Селения, лежавшие у ног наших, были без жителей, в самом Цурцхабе никого не было видно, по всей долине царствовала мертвая тишина, которую нарушил только выскочивший из-под ног наших и побежавший вниз к Цурцхабу (зверь), ломая кусты и осыпая рыхлую землю, катившуюся с шумом, пылью и каменьями вниз до самого дна долины. Не видно было, чтобы по белым вершинам Арсиана означалась черная движущаяся извилистая полоса, по коей бы можно заключить о переходе через гору войска или толпы народа; но при подошве горы виден был в иных местах столбами подымавшийся в тихую погоду дым; но как сих дымов было весьма мало, и они были отдалены один от другого, то мы заключили, что то не могли быть войска, а должны были быть несколько семейств, уклоняющихся от нас и остановившихся в поле для варения пищи.

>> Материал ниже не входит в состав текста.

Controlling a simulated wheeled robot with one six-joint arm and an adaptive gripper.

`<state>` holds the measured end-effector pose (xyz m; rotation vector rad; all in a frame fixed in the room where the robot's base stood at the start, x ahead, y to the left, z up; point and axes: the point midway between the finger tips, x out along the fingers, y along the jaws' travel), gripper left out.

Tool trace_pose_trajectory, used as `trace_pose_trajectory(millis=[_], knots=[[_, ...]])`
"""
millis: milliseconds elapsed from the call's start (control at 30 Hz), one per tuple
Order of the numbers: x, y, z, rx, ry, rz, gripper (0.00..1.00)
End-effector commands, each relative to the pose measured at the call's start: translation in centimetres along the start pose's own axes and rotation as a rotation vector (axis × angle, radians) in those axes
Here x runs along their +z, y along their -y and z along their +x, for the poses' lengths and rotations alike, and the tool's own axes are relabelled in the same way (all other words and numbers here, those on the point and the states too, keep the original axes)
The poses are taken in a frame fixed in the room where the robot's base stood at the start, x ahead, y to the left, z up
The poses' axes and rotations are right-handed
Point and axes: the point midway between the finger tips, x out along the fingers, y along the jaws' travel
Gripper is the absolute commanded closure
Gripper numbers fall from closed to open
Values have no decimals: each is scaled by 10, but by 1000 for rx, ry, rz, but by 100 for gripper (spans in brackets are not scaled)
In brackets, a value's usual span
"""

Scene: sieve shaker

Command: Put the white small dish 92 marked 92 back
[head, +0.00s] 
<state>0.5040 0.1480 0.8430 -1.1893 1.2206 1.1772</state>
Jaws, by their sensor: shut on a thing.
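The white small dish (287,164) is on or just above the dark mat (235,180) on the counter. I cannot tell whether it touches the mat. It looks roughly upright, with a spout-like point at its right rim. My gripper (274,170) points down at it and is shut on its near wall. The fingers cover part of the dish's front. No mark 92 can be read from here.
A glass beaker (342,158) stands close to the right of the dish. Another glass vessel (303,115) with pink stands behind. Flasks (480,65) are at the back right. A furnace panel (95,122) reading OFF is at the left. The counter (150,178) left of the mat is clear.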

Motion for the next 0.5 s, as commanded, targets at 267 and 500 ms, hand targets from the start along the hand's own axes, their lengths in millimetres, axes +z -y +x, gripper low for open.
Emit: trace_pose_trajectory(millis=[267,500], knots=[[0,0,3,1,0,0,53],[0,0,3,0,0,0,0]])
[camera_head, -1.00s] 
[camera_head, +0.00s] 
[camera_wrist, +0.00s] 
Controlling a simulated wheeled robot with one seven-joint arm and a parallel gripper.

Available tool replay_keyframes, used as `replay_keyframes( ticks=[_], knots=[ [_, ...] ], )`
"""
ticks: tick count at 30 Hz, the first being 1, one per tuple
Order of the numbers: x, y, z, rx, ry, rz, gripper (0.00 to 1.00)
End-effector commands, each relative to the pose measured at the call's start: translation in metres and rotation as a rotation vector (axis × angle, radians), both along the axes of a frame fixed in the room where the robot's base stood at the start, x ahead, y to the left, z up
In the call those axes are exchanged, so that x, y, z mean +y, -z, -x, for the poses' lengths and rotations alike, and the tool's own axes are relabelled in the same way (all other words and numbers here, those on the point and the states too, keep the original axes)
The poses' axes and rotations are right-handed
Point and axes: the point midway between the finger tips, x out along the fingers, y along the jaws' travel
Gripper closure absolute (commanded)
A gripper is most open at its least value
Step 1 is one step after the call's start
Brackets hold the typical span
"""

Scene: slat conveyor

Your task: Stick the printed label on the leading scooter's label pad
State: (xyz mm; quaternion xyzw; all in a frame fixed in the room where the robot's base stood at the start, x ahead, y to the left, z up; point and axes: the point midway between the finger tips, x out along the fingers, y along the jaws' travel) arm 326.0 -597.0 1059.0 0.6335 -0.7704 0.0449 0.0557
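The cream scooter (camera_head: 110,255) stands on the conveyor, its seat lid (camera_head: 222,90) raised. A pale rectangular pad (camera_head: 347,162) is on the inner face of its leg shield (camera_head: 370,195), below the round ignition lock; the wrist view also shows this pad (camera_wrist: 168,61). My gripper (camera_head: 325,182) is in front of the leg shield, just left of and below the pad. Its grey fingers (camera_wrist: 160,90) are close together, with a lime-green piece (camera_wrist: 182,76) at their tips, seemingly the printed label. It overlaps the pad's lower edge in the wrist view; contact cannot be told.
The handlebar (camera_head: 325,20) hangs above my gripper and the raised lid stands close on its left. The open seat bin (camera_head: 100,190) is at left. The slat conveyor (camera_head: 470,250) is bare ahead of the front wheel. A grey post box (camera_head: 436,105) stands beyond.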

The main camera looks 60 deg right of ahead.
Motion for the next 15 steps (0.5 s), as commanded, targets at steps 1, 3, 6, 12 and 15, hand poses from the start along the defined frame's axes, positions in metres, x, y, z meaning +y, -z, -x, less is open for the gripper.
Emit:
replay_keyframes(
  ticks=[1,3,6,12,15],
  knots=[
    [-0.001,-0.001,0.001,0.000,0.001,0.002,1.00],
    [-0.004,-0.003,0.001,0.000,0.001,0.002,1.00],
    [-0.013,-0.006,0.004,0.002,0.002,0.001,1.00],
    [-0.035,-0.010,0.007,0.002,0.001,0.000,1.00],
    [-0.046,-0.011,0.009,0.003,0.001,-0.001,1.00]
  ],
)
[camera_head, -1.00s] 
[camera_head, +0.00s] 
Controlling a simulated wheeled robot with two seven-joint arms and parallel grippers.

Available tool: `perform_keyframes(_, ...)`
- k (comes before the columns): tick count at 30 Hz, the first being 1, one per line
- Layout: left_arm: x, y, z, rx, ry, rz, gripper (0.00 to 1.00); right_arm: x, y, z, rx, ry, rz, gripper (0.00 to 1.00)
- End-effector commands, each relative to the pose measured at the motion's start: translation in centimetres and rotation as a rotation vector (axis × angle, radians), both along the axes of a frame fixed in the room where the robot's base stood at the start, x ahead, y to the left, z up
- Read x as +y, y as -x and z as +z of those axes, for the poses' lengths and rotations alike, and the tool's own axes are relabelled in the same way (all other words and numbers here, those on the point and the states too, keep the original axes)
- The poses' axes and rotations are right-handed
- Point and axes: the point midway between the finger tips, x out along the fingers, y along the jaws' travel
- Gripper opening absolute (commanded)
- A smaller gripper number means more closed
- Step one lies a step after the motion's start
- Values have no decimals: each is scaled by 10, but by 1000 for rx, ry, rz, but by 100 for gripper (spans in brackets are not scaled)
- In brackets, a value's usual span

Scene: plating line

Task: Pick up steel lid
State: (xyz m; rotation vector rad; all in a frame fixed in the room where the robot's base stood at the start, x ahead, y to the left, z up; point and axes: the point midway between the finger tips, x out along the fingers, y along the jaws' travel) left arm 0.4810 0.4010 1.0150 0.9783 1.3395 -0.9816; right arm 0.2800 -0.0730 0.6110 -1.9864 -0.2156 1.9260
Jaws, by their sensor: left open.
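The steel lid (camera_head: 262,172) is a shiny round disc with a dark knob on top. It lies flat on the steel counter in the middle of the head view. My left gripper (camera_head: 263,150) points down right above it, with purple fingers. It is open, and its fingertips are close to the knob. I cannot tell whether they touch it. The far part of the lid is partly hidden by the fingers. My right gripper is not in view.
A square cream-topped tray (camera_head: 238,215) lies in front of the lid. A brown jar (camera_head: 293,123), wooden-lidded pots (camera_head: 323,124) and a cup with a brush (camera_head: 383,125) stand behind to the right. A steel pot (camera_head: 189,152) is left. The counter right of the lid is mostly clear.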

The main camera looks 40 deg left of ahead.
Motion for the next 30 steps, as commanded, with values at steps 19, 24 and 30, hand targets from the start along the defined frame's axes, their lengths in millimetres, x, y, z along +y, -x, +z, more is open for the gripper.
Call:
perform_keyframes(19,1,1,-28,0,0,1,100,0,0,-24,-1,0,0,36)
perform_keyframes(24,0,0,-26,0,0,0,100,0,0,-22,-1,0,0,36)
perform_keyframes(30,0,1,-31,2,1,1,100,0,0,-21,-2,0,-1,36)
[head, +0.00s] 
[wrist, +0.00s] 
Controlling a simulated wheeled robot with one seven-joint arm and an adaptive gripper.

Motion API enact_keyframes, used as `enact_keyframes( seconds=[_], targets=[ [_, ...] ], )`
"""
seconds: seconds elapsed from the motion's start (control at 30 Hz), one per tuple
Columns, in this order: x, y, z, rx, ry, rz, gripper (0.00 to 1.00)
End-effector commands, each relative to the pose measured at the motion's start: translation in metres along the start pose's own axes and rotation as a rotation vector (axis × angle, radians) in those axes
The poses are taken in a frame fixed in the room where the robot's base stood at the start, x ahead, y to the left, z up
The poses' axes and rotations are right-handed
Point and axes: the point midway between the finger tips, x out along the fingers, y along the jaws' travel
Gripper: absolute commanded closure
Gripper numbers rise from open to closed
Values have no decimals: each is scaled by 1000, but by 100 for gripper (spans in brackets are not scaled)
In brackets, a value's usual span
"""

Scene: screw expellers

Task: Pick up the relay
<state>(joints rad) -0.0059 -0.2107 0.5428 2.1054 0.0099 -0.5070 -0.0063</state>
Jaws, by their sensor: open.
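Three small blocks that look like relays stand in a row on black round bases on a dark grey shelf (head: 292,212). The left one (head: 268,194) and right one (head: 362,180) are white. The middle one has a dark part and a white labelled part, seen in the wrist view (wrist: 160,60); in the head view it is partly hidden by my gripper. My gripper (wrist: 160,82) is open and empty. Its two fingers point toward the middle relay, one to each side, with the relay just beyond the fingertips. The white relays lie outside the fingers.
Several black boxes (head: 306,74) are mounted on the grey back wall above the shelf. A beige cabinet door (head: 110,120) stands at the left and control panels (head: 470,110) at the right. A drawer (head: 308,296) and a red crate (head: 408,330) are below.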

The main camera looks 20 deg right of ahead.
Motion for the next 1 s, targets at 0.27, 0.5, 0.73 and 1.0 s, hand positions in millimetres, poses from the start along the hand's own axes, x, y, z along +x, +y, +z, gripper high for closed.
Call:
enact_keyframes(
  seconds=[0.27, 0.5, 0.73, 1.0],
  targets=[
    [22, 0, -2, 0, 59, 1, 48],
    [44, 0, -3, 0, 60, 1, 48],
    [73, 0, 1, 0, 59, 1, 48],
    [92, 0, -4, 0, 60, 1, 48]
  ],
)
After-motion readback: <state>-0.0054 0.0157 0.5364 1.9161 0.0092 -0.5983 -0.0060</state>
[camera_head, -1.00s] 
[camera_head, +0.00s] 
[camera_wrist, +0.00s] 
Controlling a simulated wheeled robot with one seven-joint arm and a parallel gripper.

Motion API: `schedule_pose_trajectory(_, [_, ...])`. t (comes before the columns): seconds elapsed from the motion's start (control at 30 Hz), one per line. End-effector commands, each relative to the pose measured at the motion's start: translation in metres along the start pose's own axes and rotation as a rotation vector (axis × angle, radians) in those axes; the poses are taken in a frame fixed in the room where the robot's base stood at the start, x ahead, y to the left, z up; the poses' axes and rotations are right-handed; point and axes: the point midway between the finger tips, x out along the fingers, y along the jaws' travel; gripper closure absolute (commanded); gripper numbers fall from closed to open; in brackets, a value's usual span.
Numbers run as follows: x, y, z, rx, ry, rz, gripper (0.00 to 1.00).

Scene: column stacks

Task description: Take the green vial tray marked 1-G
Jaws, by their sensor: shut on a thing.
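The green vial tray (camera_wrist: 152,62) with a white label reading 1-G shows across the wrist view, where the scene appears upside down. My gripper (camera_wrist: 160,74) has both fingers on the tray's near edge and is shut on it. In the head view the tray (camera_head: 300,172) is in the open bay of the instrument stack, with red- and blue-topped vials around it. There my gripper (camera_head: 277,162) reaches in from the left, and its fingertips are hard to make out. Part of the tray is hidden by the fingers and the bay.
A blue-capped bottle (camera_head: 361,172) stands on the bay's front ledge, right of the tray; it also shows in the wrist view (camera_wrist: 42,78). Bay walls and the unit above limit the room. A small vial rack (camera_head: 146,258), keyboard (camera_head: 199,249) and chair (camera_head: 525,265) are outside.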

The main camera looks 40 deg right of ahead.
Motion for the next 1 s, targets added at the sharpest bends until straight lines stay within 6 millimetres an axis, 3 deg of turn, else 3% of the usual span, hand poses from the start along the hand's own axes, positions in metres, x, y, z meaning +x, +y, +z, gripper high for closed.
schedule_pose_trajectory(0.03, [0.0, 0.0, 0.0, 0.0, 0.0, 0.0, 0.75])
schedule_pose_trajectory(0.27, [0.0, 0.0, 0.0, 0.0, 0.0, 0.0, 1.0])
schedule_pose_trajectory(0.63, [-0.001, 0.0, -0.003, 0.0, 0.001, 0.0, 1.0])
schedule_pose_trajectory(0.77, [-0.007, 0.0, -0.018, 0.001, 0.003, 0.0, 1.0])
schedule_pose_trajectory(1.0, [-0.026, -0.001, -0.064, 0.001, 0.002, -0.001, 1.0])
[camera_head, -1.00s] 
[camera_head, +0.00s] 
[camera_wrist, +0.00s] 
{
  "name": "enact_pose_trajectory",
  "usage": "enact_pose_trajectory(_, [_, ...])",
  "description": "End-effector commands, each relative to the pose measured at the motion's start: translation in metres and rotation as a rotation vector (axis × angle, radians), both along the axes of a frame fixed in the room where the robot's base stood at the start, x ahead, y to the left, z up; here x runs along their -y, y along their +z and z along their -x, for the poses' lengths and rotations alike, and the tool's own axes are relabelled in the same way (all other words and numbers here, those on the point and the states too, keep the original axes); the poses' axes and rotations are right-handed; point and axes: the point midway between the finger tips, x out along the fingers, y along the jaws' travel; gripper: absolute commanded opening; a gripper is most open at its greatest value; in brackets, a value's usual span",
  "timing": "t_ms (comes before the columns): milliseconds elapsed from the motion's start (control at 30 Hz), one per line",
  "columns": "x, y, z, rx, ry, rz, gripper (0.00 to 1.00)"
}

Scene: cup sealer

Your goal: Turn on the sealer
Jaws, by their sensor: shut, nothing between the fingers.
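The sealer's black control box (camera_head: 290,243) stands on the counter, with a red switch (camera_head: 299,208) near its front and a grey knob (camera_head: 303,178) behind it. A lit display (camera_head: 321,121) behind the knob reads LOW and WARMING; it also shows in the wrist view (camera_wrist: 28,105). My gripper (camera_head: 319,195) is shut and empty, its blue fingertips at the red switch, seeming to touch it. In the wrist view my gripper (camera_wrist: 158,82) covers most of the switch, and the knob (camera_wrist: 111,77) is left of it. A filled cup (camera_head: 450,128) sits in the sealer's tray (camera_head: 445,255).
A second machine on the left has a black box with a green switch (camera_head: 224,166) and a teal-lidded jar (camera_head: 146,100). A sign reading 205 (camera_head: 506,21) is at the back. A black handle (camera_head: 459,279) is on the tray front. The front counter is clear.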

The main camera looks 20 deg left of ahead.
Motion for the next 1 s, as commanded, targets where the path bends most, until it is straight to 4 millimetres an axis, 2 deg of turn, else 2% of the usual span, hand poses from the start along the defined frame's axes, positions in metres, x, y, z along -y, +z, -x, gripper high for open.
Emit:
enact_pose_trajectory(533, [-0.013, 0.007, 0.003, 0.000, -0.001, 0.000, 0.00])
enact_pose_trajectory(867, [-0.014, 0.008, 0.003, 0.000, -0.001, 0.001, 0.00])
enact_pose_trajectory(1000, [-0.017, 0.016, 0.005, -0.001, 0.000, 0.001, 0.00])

Я уже полагал поездку свою тщетной и все известия, доставленные от лазутчиков о приближении неприятеля, ложными, как, окинув взором весь противоположный берег долины, заметил на оном нечто белеющееся верстах, по крайней мере, в десяти от меня в прямую линию. Виденное мною было похоже на несколько небольших палаток, расположенных около одной большой, имевшей более вид выбеленного памятника; спереди его было что-то черное, что можно было принять за укрепление. Мы долго вглядывались в сей предполагаемый лагерь или кладбище, которое по приметам моим должно было быть около селения Квели или Чабории; ибо я весною был в тех местах. Иные полагали, что то был лагерь и что казавшееся нам памятником была палатка начальника; но окружавших палаток было слишком мало, и притом по всему пути, по коему нам казалось, что войско могло пройти, не видно было ни одной живой души. А потому я решился дождаться возвращения войскового старшины Александрова, которого я, выезжая из лагеря, послал с партией вправо для обозрения горы Улгара и которому приходилось почти поравняться против Квели. Александров вскоре возвратился. Он был так оплошен, что ничего не заметил; над ним посмеялись, побранили его и, как уже было поздно, то в ту сторону другого разъезда я не послал, а, взяв все нужные осторожности, расположился ночевать. 1 июня я пододвинулся со всем отрядом вперед, с тем чтобы, заняв позиции на высотах против Цурцхаба, где я накануне был, послать осмотреть порядком казавшийся лагерь и, едва только стал ставить войска на позиции, как послышались мне вправо по Ахалцыхской дороге отдаленные пушечные выстрелы; а потому, не скидывая даже ранцев с людей, я повернул направо в намерении пройти берегом Поцховской долины до места сражения, которое должно было быть в долине сей около Дигура. Но поперечные глубокие овраги затруднили движение мое так, что я прибыл к спуску с горы Улгар уже перед сумерками. Пушечные выстрелы были уже довольно близки, но ни огня, ни сражающихся не было видно за высотами; неприятельский же лагерь, против которого я уже почти совсем находился, был явственно виден: нас отделяла от оного только Поцховская долина, имеющая в сем месте не больше трех верст ширины и препятствовавшая мне идти прямо на лагерь по крутизне и высоте берегов.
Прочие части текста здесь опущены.